Fig. 1: Multiplexed human brain perception system and schematic of multiplexed metasurface-based diffractive neural networks (MDNN) integrated on an imaging sensor chip.
figure 1

a Multi-channel senses of the human brain mainly comprise sight, hearing, smell, taste, and touch, among which vision can be subdivided into object recognition, gesture recognition, character recognition and face recognition, etc. b Architecture of the MDNN. The meta-neurons of the multiple networks are trained individually to obtain multiplexed phase distributions, which are optimized by an error backpropagation algorithm running in computer. c Optical layout of polarization-dependent object classification for the MDNN concept. The input is the light carrying information about the object to be recognized, e.g., a handwritten digit or a fashion product in x- and y-polarization, respectively. The hidden layers consist of polarization-multiplexed metasurfaces acting as neurons, and subsequently converge the diffraction energy to the corresponding photoelectric detection region on the CMOS chip (i.e., the output layer of network)

Recently, optical neural networks (ONNs)14,15,16,17,18,19,20 have attracted much attention due to their high speed, high parallelism, and low energy consumption compared with neural networks running by electrons.
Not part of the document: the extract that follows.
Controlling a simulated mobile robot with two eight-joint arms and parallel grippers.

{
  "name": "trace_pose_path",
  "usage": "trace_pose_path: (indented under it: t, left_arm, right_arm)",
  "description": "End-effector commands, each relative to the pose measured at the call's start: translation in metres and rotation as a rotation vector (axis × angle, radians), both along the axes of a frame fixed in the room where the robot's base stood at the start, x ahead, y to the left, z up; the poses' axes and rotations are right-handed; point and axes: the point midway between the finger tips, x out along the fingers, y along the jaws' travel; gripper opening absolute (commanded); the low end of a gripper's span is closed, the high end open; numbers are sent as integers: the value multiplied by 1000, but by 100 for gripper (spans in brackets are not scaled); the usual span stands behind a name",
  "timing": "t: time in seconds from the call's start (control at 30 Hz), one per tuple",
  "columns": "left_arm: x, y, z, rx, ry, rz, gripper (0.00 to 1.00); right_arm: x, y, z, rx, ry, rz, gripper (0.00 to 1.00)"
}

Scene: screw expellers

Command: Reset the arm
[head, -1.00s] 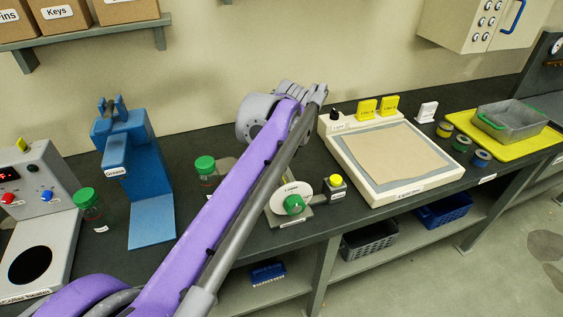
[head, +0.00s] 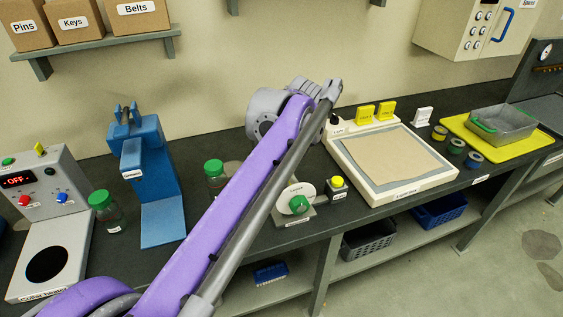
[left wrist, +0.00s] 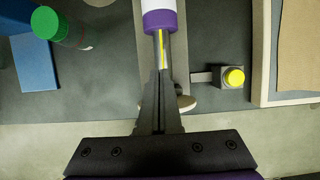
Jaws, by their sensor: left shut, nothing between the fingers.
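My left arm (head: 235,210) comes in from the lower left of the head view and reaches up over the bench. Its gripper is hidden there behind the arm links. In the left wrist view my left gripper (left wrist: 161,75) is shut with nothing between its fingers. It hangs over the bench front, between a green-lidded jar (left wrist: 62,25) and a yellow button (left wrist: 234,77). A white and purple piece lies beyond the fingertips; I cannot tell what it is. My right gripper is not in view.
A blue press-like stand (head: 150,185), a collar heater (head: 50,215), and two green-lidded jars, one at left (head: 103,208), stand left. A light box (head: 345,165), tape rolls and a yellow mat (head: 535,140) with a metal tray lie right. A shelf with boxes (head: 135,15) hangs above.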

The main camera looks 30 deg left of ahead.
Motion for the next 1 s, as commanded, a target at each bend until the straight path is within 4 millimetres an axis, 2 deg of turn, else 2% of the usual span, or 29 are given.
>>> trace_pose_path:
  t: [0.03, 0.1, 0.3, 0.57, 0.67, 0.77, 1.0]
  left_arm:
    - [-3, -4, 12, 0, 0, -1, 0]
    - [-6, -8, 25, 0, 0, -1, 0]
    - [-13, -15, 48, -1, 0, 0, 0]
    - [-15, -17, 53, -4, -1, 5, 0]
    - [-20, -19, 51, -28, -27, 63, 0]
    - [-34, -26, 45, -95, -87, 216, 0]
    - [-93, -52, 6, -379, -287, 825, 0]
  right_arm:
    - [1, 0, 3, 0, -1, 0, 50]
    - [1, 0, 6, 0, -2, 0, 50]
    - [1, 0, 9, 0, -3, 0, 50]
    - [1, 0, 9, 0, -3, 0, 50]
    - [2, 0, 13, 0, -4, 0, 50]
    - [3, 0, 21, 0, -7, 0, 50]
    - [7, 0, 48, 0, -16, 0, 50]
As a kind of ONNs, the all-optical diffractive neural networks have been proposed and experimentally demonstrated by constructing 3D printing diffractive surfaces to form a physical network21 at terahertz wavelengths and achieve specific functions22,23,24,25,26. Although no nonlinear activation function is applied, such multi-layer diffractive networks still exhibit a “depth” feature, i.e., the dimensionality of the transformation solution space is linearly proportional to the number of diffractive surfaces27. Nevertheless, the existing diffractive neural network devices, like conventional neural networks, cannot perform multiplexed information processing28,29,30,31. In addition, they are usually implemented in large wavelength bands with bulky sources and detectors, the advantages of all-optical computing cannot be leveraged in combination with mature image sensor chips for image processing in the optical band.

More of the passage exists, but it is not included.